Book Popularity Prediction¶

Motivation:¶

Problem¶

Publishers have to vet almost a million books every year and determine which ones will be the most popuar and make them the most money. Bookstores, whether they are chain stores or individually owned, also have to choose what books to have in stock.

Solution¶

Goodreads is a platform for finding and rating books. It's used by millions of people worldwide. It creates a large database of information ranging from book length, ratings, multiple genre classifications, and book descriptions. The goal of this project is to try to predict book popularity (average rating) before it's published based on the provided characteristics of the book.

Dataset¶

We will use a dataset on Goodreads from Kaggle.
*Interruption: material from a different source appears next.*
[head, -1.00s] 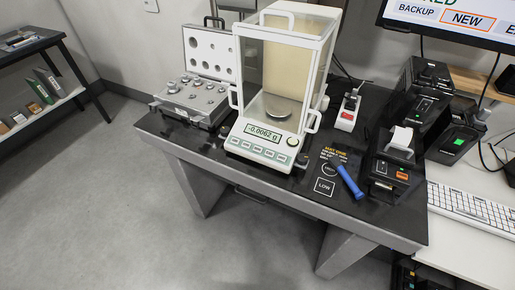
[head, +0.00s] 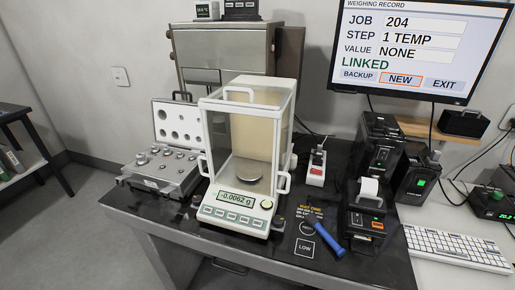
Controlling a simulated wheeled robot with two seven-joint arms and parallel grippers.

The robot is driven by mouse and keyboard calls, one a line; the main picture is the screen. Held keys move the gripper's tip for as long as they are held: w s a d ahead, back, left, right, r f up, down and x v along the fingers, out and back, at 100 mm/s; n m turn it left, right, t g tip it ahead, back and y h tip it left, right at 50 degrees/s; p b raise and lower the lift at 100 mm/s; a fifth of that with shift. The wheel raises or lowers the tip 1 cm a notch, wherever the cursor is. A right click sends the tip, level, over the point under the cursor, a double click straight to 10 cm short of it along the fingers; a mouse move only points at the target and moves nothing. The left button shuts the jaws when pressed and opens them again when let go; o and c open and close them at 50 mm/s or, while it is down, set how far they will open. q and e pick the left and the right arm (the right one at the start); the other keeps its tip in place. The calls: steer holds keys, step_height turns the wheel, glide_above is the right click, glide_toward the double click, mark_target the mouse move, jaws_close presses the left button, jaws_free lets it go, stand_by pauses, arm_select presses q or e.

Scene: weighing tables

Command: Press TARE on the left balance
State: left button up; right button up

Fields in the dataset:

  • book_author: author of the book
  • book_desc: a short description of the plot of the book
  • book_edition: regular print or special edition (ex. 50th anniversary)
  • book_format: hardcover, paperback, etc
  • book_isbn: unique book identification code
  • book_pages: number of pages
  • book_rating: average book rating on a scale of 1 to 5
  • book_rating_count: number of ratings the book has
  • book_review_count: number of written reviews the book has
  • book_title
  • genres: all of the relevant genres of the specific book
In [2]:
import pandas as pd
df_books = pd.read_csv('book_data.csv')
df_books.head()
Out[2]:
book_authors book_desc book_edition book_format book_isbn book_pages book_rating book_rating_count book_review_count book_title genres image_url
0 Suzanne Collins Winning will make you famous. Losing means cer... NaN Hardcover 9.78044E+12 374 pages 4.33 5519135 160706 The Hunger Games Young Adult|Fiction|Science Fiction|Dystopia|F... https://images.gr-assets.com/books/1447303603l...
1 J.K. Rowling|Mary GrandPré There is a door at the end of a silent corrido... US Edition Paperback 9.78044E+12 870 pages 4.48 2041594 33264 Harry Potter and the Order of the Phoenix Fantasy|Young Adult|Fiction https://images.gr-assets.com/books/1255614970l...
2 Harper Lee The unforgettable novel of a childhood in a sl... 50th Anniversary Paperback 9.78006E+12 324 pages 4.27 3745197 79450 To Kill a Mockingbird Classics|Fiction|Historical|Historical Fiction... https://images.gr-assets.com/books/1361975680l...
3 Jane Austen|Anna Quindlen|Mrs. Oliphant|George... «È cosa ormai risaputa che a uno scapolo in po... Modern Library Classics, USA / CAN Paperback 9.78068E+12 279 pages 4.25 2453620 54322 Pride and Prejudice Classics|Fiction|Romance https://images.gr-assets.com/books/1320399351l...
4 Stephenie Meyer About three things I was absolutely positive.F... NaN Paperback 9.78032E+12 498 pages 3.58 4281268 97991 Twilight Young Adult|Fantasy|Romance|Paranormal|Vampire... https://images.gr-assets.com/books/1361039443l...

Potential Problems¶

One key features of books is the quality of the writing itself which you can't really measure and it's not included in the data. This could make our predictions a little inaccurate since we don't have the whole picture.

Methods:¶

This type of problem is a classification problem because we have a lot of nominal features and using those nominal features we want to predict what the populatity/average rating(1-2, 2-3, 3-4, 4-5) of the book would be.